## BEGIN

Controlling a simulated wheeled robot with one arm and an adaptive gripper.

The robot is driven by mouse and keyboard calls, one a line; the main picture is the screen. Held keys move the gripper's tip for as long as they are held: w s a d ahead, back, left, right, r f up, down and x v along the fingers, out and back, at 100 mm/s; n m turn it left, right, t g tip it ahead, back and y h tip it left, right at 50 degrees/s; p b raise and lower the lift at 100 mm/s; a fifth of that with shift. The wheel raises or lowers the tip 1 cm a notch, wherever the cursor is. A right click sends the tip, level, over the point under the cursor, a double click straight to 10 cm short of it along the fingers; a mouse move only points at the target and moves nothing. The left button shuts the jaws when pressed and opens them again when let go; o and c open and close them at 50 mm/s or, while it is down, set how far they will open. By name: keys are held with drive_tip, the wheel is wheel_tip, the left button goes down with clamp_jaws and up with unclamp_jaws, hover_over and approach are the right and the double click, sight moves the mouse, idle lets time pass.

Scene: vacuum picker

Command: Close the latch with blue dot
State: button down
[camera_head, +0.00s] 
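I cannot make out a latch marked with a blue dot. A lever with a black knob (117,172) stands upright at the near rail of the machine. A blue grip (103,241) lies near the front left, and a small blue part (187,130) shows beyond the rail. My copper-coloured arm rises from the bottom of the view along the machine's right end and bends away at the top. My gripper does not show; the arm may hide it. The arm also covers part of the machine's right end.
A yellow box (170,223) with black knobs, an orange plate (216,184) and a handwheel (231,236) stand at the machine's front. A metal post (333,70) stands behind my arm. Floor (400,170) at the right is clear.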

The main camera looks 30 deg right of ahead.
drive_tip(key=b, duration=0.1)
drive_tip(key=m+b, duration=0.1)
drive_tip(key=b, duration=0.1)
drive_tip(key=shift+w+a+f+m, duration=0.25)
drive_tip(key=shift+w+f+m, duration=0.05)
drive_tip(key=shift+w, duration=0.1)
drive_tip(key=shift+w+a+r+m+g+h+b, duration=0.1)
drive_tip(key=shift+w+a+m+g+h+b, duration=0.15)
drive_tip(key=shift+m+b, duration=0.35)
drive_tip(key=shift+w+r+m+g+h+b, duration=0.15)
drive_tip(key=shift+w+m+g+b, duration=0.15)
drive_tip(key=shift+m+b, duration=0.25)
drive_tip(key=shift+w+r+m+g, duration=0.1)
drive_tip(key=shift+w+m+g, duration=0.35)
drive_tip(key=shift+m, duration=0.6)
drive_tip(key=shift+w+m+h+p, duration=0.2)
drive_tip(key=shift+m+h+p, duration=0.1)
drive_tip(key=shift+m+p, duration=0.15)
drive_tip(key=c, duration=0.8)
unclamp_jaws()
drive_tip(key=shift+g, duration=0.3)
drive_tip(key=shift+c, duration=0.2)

## END

_Short problem_
Transcribe the whole listing with nothing added or left out.

_Reply_
Controlling a simulated wheeled robot with one arm and an adaptive gripper.

The robot is driven by mouse and keyboard calls, one a line; the main picture is the screen. Held keys move the gripper's tip for as long as they are held: w s a d ahead, back, left, right, r f up, down and x v along the fingers, out and back, at 100 mm/s; n m turn it left, right, t g tip it ahead, back and y h tip it left, right at 50 degrees/s; p b raise and lower the lift at 100 mm/s; a fifth of that with shift. The wheel raises or lowers the tip 1 cm a notch, wherever the cursor is. A right click sends the tip, level, over the point under the cursor, a double click straight to 10 cm short of it along the fingers; a mouse move only points at the target and moves nothing. The left button shuts the jaws when pressed and opens them again when let go; o and c open and close them at 50 mm/s or, while it is down, set how far they will open. By name: keys are held with drive_tip, the wheel is wheel_tip, the left button goes down with clamp_jaws and up with unclamp_jaws, hover_over and approach are the right and the double click, sight moves the mouse, idle lets time pass.

Scene: vacuum picker

Command: Close the latch with blue dot
State: button down
[camera_head, +0.00s] 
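I cannot make out a latch marked with a blue dot. A lever with a black knob (117,172) stands upright at the near rail of the machine. A blue grip (103,241) lies near the front left, and a small blue part (187,130) shows beyond the rail. My copper-coloured arm rises from the bottom of the view along the machine's right end and bends away at the top. My gripper does not show; the arm may hide it. The arm also covers part of the machine's right end.
A yellow box (170,223) with black knobs, an orange plate (216,184) and a handwheel (231,236) stand at the machine's front. A metal post (333,70) stands behind my arm. Floor (400,170) at the right is clear.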

The main camera looks 30 deg right of ahead.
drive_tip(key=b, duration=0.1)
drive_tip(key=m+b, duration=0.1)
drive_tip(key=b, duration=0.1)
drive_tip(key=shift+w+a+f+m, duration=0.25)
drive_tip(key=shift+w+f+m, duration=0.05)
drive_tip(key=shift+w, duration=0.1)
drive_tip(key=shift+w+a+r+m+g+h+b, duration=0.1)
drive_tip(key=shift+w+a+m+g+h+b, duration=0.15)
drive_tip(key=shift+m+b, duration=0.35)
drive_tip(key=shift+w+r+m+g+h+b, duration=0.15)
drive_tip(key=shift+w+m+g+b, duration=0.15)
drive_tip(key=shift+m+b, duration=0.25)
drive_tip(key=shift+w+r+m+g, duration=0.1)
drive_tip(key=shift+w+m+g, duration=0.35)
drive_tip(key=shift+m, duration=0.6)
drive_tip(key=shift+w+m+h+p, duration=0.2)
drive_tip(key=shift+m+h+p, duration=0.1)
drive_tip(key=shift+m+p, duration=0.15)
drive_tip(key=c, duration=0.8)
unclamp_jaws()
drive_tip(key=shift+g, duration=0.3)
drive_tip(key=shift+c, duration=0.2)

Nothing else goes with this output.